D’une formation littéraire et philosophique, Clara Breteau a accompagné l’Institut Momentum dès ses débuts en 2011. Désormais maîtresse de conférence en géographie et chercheuse en esthétique environnementale (philosophie qui emprunte à l’art ses procédés et ses formes de pensées pour étudier nos rapports avec le monde vivant), elle a effectué une thèse en géographie et en esthétique sur la dimension poétique des habitats écologiques autonomes qui sera adaptée sous forme de livre prochainement. Durant les huit dernières années, Clara Breteau a travaillé sur la relation entre la poésie et l’écologie avec un moment décisif : la découverte du film de Jacques Nichet, La guerre des demoiselles (1985).
La guerre des demoiselles
La guerre des demoiselles fut un mouvement de révolte paysanne à partir de 1829 en Ariège. Cette révolte fit face à un nouveau code forestier qui visait à centraliser la gestion forestière pour la mettre au service de grands projets étatiques industriels et notamment charbonniers. Ce code cassait tout l’édifice des droits d’usage constituant la vie des paysans ariégeois. Non seulement les paysans s’insurgèrent et contestèrent ce code, mais ils refusèrent même d’adopter la langue de l’État. Ils se déguisèrent en « demoiselles », des êtres mi-bêtes mi-fées, et prononcèrent la disparition programmée de leur mode de vie. Le mouvement déploya alors une langue propre, une langue de signes, qui habita et hanta la forêt. Ils multiplièrent les apparitions de demoiselles dans la forêt ; ils suspendirent aux arbres des mannequins de demoiselles, tels des fantômes ; ils communiquèrent par signaux de fumée ; ils fermèrent les forges ; tels des arbres embrasés, ils exprimèrent leurs désarrois en chœur avec la forêt qui se consumait. Cet entrelacement fut si dense que distinguer les paysans demoiselles de la forêt devenait une tâche difficile. Bien que ces demoiselles aient gardé l’anonymat et se soient gardées de témoigner, elles ne furent pas silencieuses. Elles parlèrent dans la forêt, en elle et à travers elle, dans ses chemins, ses haut-lieux et la signalèrent, par ce fait, comme irremplaçable. L’habitat et le discours sont chez elles indissociables. Derrière chaque tiers paysage(expression du paysagiste Gilles Clément pour décrire les espaces indécidés, en marge, qui ne représentent ni le pouvoir, ni la soumission ou pouvoir), il y aurait un tiers langage.

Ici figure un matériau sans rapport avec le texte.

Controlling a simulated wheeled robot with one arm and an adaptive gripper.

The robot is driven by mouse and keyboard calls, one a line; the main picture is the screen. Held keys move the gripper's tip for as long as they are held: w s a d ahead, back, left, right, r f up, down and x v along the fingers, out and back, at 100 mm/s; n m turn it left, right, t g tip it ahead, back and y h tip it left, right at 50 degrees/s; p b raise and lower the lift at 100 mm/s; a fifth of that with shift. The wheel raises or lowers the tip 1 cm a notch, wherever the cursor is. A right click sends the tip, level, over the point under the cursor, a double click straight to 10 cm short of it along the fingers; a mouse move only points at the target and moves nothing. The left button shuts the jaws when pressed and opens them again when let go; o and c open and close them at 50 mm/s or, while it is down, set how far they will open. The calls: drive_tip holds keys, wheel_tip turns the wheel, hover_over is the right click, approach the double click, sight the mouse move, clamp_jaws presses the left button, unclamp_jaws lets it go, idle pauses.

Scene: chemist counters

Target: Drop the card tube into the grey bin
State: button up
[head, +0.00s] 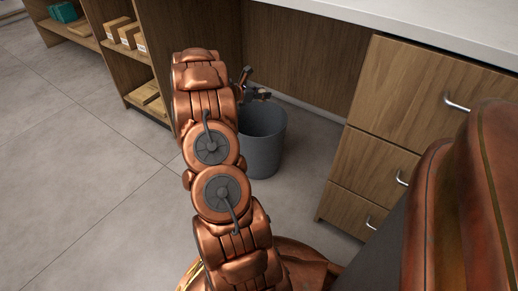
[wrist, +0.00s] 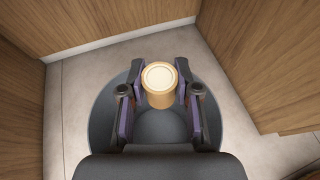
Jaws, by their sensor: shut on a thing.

Deux cents ans plus tard, ce ne sont plus seulement les montagnes reculées des demoiselles qui s’effondrent mais l’ensemble du monde vivant. Cependant, les lieux que nous allons étudier dans ce séminaire agissent comme des poches de résistance face à cet effondrement. Ces lieux sont marqués, à l’instar des demoiselles, par leur capacité à exprimer un langage et un imaginaire propres, à partir de leurs organisations matérielles et de leurs rapports spécifiques au vivant. À partir de la visite d’une vingtaine d’habitats autonomes et de l’étude de leurs dimensions politiques, il s’agira de comprendre comment la réinscription de nos vies dans le monde naturel modifie notre façon de faire signe et sens au monde.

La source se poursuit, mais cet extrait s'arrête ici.